Mental health, morality clause

Bria London, a psychology graduate student who participated in Inside-Out as an undergraduate student at Lafayette College, said she also believes there needs to be an increased focus on mental health in correctional facilities.

She said jails and prisons should do trauma screenings and personality assessments when people first arrive.

“Sometimes just being able to be part of that conversation can make a huge difference.”
Bria London, former Inside-Out participant as an undergraduate student at Lafayette College

She also said creating more spaces for dialogue in correctional facilities is essential.
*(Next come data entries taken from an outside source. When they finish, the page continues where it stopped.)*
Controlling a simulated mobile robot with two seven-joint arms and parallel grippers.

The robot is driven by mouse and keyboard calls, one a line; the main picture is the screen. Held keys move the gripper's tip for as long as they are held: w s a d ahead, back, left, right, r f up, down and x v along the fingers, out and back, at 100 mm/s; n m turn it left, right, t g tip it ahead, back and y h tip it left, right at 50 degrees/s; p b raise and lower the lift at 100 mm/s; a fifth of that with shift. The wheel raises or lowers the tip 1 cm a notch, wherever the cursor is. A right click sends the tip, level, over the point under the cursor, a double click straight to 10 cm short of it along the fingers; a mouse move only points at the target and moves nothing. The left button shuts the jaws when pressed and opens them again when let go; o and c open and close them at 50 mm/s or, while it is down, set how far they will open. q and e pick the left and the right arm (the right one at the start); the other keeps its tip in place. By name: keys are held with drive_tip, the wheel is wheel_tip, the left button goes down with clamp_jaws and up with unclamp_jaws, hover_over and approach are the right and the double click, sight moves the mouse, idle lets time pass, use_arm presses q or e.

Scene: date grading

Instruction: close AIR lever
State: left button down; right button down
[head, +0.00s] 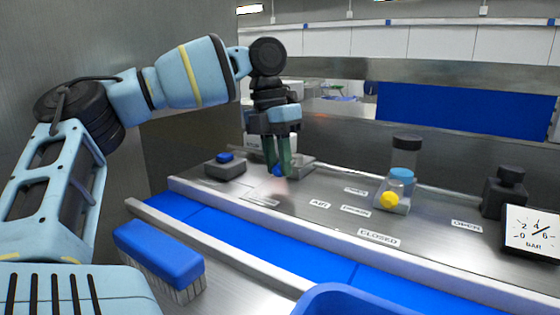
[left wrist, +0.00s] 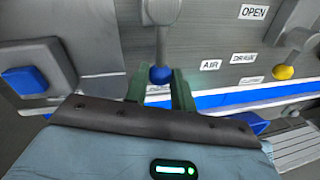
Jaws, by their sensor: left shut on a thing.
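The AIR lever has a grey shaft and a blue ball knob, seen in the left wrist view (left wrist: 160,75) and partly in the head view (head: 278,171). My left gripper (head: 279,168) points down at the knob. Its two green fingers, also in the left wrist view (left wrist: 160,92), stand on either side of the knob and are shut on it. The AIR label (head: 320,204) is on the panel to the right of the knob. The fingers hide part of the lever in the head view. My right gripper is not in view.
A pressure gauge (head: 532,232) is at the right. A blue button box (head: 225,167) is left of the gripper.

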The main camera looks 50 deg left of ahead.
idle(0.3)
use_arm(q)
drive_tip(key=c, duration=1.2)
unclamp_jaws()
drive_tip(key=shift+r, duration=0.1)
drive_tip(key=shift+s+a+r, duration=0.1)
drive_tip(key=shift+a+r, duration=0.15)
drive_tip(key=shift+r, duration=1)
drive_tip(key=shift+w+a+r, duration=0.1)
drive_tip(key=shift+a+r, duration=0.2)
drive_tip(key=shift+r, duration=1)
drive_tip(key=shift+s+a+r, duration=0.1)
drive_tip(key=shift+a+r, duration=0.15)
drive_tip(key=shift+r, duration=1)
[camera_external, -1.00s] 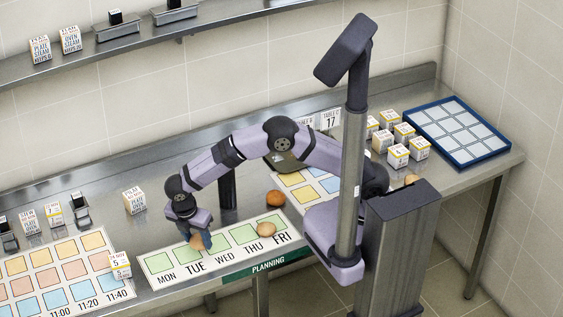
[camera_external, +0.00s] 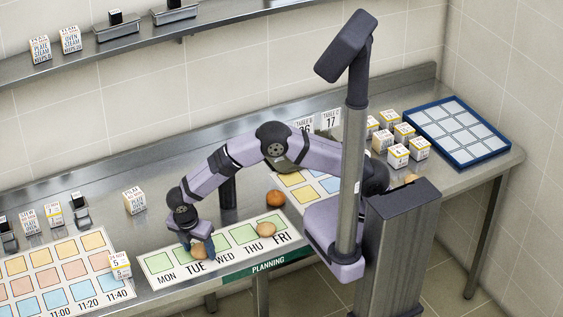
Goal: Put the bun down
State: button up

From her time as an Inside-Out participant, she learned people want to talk about their journeys.

“Sometimes just being able to be part of that conversation can make a huge difference,” she said.

Isaiah Samuel Zukowski, a Penn State University doctoral student and founder of the Rising Scholars Program at the school’s Restorative Justice Initiative, said legislative changes can increase higher education access for incarcerated folks.

Zukowski said Pennsylvania state law includes a “morality clause” that bans incarcerated people from getting state financial aid while serving their sentences.

Removing that clause would make education more accessible, he said.

“It is a relatively simple legislative change that I would say is a huge key shift," Zukowski said. "That would help shore up the sustainability of higher [education] programs across the state.”